Give high acting marks to Kevin Durand, who gets all the best lines for being the team’s dimwit. Durant has tapped into the loveable, big, dumb, and funny guy that makes him endearing. Also, Aisha Weir does well in a difficult role. Young actors can struggle when trying to be menacing, and Weir makes for a very creepy little vampire. A bright acting future awaits Weir, which should help launch her into other good roles.

Conclusion

Abigail is a crowd-pleaser. It does target the widest demographic possible, and I think it will succeed here. The question will be how much of a marketing push Universal will put behind it. Last year, Universal didn’t heavily support two similarly placed films I liked, Renfield and Last Voyage of the Demeter. These films flopped at the box office. Positive reactions from horror fans couldn’t save them. If given a marketing push, it could succeed as a mid-tier hit like M3gan was last year. Abigail provides broadly entertaining fare for horror fans and non-horror fans alike.

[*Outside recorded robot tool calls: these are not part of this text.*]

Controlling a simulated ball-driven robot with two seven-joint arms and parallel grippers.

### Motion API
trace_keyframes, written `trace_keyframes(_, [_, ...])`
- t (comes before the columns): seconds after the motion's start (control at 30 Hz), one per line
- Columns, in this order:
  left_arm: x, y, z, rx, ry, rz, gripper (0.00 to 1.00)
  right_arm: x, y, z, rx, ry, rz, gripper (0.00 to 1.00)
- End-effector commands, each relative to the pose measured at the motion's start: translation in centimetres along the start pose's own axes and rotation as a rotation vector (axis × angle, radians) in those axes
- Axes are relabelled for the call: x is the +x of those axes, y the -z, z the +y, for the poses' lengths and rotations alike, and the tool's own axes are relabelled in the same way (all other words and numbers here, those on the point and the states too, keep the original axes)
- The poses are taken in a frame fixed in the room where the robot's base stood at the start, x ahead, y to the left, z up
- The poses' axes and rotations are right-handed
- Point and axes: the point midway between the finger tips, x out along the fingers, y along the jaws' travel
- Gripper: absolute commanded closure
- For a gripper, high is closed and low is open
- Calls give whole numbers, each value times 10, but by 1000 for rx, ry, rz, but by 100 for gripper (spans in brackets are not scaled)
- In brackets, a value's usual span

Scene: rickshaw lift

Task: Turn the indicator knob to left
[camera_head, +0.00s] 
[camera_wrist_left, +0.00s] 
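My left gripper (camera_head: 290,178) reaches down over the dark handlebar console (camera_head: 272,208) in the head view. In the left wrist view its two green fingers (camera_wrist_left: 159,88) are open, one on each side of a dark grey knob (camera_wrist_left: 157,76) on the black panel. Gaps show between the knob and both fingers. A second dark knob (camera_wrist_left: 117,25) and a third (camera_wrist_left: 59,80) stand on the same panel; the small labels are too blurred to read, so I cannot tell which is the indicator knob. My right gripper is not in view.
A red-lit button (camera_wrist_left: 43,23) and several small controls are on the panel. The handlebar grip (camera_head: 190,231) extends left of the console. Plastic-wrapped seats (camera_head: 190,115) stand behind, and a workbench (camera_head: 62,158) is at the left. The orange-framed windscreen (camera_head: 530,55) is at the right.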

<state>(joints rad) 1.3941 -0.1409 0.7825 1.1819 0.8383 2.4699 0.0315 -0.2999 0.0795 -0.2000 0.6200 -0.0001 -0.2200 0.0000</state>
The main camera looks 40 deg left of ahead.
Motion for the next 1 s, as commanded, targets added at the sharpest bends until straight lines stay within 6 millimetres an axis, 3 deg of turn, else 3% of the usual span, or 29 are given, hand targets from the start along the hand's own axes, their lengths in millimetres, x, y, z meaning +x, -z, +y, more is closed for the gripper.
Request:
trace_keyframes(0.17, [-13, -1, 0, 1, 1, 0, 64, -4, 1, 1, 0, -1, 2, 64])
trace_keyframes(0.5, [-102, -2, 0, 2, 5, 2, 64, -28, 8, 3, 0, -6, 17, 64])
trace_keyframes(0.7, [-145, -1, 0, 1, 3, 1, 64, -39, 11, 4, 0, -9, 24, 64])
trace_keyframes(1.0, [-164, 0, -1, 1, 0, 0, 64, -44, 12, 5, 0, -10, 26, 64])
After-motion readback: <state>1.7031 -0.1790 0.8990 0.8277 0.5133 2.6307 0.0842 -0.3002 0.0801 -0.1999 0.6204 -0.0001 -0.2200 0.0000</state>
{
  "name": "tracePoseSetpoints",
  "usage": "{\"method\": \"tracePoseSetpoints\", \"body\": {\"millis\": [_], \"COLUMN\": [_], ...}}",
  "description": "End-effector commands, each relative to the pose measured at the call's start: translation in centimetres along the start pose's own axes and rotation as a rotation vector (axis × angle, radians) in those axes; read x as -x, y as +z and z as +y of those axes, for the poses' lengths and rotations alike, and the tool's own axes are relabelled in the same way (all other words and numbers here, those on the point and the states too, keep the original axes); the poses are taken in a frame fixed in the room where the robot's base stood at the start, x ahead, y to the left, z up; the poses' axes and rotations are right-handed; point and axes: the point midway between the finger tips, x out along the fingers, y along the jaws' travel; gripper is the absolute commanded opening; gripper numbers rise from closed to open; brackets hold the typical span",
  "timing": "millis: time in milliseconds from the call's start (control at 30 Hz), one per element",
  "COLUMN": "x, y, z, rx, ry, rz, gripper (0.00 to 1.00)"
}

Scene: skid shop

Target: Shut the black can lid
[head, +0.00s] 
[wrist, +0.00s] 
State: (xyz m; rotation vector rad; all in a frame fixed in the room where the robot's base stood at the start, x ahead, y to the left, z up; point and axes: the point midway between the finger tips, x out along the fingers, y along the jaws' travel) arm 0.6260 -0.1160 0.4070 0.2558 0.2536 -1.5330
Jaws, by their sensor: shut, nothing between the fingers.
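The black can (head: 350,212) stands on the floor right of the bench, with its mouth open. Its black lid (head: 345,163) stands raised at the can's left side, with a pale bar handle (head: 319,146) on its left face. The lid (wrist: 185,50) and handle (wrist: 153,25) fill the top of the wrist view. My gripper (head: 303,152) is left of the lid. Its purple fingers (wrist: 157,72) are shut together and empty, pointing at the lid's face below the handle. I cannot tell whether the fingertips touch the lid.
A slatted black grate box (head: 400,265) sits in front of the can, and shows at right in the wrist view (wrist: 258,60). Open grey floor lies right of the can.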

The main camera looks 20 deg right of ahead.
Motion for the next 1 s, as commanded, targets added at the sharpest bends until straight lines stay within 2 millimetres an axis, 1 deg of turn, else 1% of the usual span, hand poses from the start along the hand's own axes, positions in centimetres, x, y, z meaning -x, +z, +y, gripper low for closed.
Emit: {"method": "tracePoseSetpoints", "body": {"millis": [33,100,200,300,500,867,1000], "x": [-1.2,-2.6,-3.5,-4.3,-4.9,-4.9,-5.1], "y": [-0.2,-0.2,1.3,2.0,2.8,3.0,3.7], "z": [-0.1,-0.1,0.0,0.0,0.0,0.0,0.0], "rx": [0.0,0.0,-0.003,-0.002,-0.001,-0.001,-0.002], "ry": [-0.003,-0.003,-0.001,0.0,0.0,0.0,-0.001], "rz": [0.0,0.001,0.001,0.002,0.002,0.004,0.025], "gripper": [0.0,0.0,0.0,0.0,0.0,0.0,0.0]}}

One of the elements that you could see coming down the tracks was a big finale fight between characters that you would expect to be at odds, with Abigail as the material X factor. It is a big, set-destroying throwdown, but par for the course, it also goes a bit too long. When operating in the shadow of superhero movies and kaiju battles, the epic closing sequence is to be expected… with a similarly overwrought spectacular kinetic throwdown.

Did the film live up to my lofty hopes? No. But it is still entertaining enough that I recommend a big-screen viewing. Just know what you are getting into. It engages early, crackles with energy, has a spectacular series of fights, and is ready-made for a big bucket of popcorn and a large soda. It’s a celebration of empty-calorie entertainment, right?

The MPAA gave Abigail an R-Rating for language, gore, and violence. It earned that rating in spades. However, it is not a particularly disturbing movie and mature teens should be able to handle it just fine. Abigail will be in wide release on April 19 in theaters across the USA.